Law enforcement officers arrested more than 150 people across the country on Wednesday, breaking up an illegal synthetic drug ring.
A federal grand jury in Denver has returned indictments against nine people, all of whom were among those arrested nationally. They are charged criminally with conspiracy and distribution of an illegal substance known as Spice.
Law enforcement officials noticed an outbreak of Coloradans using Spice last fall. More than 200 people ended up in emergency rooms, and a 15-year-old Aurora boy died.
“Spice is poison and it is pain,” Arapohoe County District Attorney George Brauchler says. “And it has nothing whatsoever to do with marijuana.”
Brauchler says Spice is a compound, or a mixture, that people sell to you because they “don’t care about you” and are only interested in the money from the sale.

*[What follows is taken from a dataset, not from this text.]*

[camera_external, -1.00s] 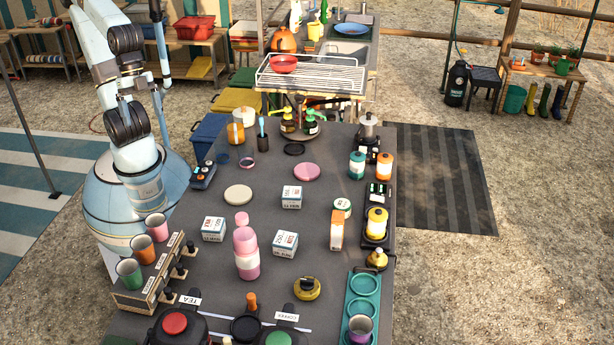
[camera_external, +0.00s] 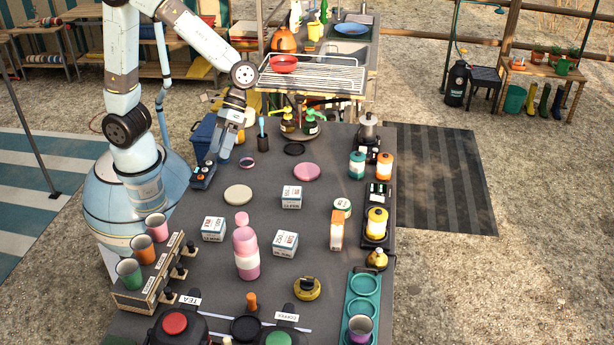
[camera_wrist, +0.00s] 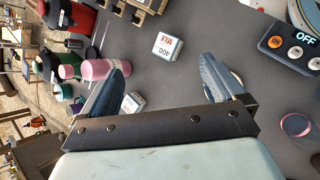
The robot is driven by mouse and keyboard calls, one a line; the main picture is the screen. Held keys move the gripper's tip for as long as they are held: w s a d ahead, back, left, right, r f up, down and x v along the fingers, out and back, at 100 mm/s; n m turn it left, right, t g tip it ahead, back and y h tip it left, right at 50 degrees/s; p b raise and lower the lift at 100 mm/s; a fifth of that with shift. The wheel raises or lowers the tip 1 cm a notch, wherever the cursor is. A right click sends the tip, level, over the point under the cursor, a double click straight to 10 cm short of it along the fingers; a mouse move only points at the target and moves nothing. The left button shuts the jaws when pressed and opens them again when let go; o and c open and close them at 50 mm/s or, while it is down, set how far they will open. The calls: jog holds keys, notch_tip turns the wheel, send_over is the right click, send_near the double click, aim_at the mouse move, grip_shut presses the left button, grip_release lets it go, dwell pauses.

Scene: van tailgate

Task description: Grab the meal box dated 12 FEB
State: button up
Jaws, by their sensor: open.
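Three small white boxes with printed labels stand on the dark table: a left box (camera_external: 214,229), a front middle box (camera_external: 285,243) and a back middle box (camera_external: 292,197). Their dates are too small to read for certain. In the wrist view, one box (camera_wrist: 167,46) shows red print, and another box (camera_wrist: 133,103) sits beside the left finger, partly hidden. My gripper (camera_external: 226,158) hangs over the table's back left, behind the boxes and apart from them. In the wrist view, my gripper (camera_wrist: 163,86) is open, with nothing held between the fingers.
A pink bottle (camera_external: 246,253) stands between the left and front middle boxes. A cream disc (camera_external: 238,194), a purple ring (camera_external: 247,162) and a switch box (camera_external: 203,175) lie near my gripper. A cup rack (camera_external: 150,285) lines the left edge. An orange-white carton (camera_external: 337,231) stands right.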

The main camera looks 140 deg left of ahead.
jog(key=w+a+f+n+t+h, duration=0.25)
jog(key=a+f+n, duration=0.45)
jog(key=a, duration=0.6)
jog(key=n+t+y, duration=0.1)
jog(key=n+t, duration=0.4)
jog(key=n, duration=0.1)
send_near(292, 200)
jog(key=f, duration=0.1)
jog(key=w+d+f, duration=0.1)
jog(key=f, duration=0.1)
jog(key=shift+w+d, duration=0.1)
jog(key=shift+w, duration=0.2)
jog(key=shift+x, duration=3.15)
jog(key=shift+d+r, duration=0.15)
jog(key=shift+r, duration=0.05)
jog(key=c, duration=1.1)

Brauchler says the drugs are mistakenly referred to as synthetic marijuana but they are actually synthetic cannabinoids. Although both affect the same part of the brain, the chemistry and the effects of snythetic cannabinoids are different from marijuana. Those effects include agitation, paranoia, vomiting, elevated blood pressures, seizures, hallucinatins and non-responsiveness.

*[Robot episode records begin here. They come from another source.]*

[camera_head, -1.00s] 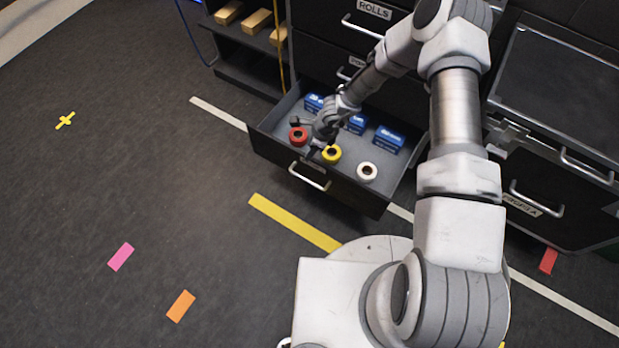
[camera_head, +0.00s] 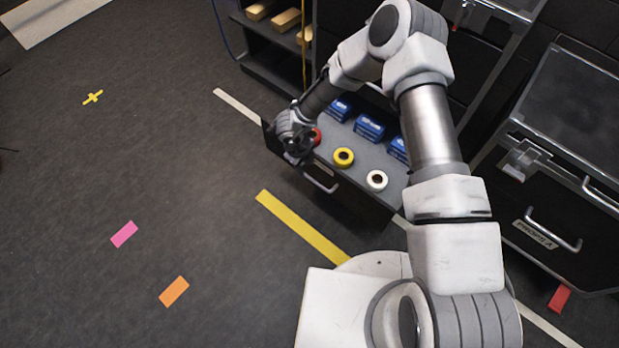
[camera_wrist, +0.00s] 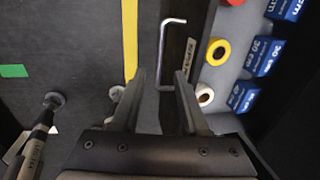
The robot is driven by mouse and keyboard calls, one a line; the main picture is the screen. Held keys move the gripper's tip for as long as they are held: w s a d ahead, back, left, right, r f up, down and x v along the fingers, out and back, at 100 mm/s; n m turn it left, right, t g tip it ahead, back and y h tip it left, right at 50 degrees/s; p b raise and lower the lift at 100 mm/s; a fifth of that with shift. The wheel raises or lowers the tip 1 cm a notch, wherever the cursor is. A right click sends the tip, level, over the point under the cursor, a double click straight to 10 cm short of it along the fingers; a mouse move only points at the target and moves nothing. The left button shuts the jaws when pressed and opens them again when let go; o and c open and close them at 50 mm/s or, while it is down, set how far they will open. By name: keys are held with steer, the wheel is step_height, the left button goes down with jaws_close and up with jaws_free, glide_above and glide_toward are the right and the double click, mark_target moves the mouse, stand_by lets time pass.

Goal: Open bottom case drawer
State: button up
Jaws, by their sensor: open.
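The bottom drawer of the black case stands pulled out, with its front panel (camera_head: 350,203) towards the floor and a silver bar handle (camera_head: 320,185) on it. In the wrist view the handle (camera_wrist: 163,50) lies ahead of and between my two fingers, its near end close to them. My gripper (camera_head: 297,158) is open and empty, by the drawer's left front corner; it also shows in the wrist view (camera_wrist: 162,85). Inside are a red roll (camera_head: 316,136), partly hidden by my gripper, a yellow roll (camera_head: 343,157), a white roll (camera_head: 377,180) and blue boxes (camera_head: 369,126).
A shelf with wooden blocks (camera_head: 286,21) stands left of the case. Another black case (camera_head: 550,225) with a handle stands at the right.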

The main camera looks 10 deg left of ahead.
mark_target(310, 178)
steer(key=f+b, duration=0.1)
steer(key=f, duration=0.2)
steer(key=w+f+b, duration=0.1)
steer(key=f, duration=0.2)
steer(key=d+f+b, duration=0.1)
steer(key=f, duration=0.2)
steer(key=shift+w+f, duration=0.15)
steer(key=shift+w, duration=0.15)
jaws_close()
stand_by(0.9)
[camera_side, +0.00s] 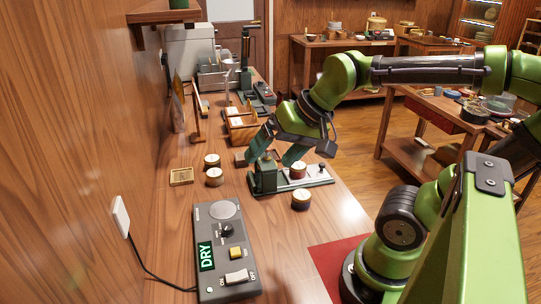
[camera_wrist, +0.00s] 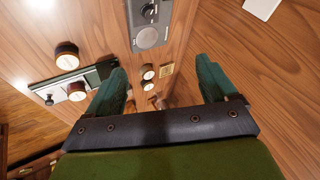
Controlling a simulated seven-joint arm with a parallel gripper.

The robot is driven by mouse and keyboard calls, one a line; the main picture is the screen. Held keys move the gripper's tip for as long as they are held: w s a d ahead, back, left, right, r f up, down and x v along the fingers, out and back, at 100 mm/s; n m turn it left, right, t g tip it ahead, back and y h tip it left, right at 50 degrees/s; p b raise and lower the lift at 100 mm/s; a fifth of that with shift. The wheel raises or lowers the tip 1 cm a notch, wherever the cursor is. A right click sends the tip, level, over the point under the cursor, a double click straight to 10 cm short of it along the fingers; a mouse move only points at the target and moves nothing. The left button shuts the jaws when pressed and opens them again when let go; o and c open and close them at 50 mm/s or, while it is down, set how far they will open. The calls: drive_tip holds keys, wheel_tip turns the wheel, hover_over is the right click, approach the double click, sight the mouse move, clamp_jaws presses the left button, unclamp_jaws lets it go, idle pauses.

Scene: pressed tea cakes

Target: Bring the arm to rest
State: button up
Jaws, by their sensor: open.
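My gripper (camera_side: 278,150) is at the end of the green arm, above the wooden bench and close behind the green press-like fixture (camera_side: 318,181). In the wrist view its two teal fingers (camera_wrist: 162,75) stand wide apart with nothing between them in their grip. A round dark-sided cake (camera_side: 298,169) sits on the fixture, and another (camera_side: 301,199) stands on the bench in front of it. Two more round cakes, one behind (camera_side: 212,160) and one in front (camera_side: 214,177), stand to the left. The gripper partly covers the bench behind the fixture.
A grey control box (camera_side: 225,250) reading DRY lies at the near bench, its cable running to a wall plate (camera_side: 120,216). A small wooden tray (camera_side: 181,176) and a wooden rack (camera_side: 240,128) stand on the bench. The wood wall bounds the left. Bare bench lies right of the box.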

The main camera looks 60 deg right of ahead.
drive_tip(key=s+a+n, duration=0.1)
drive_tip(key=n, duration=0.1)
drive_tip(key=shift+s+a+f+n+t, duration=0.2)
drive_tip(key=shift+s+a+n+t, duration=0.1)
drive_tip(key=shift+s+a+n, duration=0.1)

Attorney General John Suthers says some people use the drugs as an alternative to marijuana because they aren’t detected during drug tests – something he says needs to change.
Suthers filed a civil lawsuit against one Denver retail store owner, alleging he sold Spice under deceptive labeling.

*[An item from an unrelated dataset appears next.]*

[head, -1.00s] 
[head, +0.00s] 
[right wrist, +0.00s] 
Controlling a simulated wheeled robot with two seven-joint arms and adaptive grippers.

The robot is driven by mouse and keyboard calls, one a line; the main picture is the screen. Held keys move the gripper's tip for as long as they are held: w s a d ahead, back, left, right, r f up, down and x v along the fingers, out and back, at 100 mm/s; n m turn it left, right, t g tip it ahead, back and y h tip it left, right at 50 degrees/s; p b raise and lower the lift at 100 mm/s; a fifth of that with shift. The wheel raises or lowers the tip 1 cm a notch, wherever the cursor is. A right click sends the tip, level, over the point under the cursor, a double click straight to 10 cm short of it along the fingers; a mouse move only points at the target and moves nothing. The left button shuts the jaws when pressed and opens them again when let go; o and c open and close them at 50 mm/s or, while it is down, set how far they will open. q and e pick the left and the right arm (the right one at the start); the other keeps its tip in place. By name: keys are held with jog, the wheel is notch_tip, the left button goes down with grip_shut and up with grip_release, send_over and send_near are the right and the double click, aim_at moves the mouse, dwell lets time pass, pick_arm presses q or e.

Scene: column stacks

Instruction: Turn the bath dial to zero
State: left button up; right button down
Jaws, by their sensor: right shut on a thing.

"The public needs to presume that all Spice products are both harmful and illegal," Suther says.
Investigators say the chemical product used to make the synthetic drugs was imported from China to Florida. The chemical was sprayed on a green vegetable substance and then the drugs were shippped to Colorado and other states.
Marijuana sales became legal in Colorado in January, but synthetic drugs, often marketed as an alternative, are not.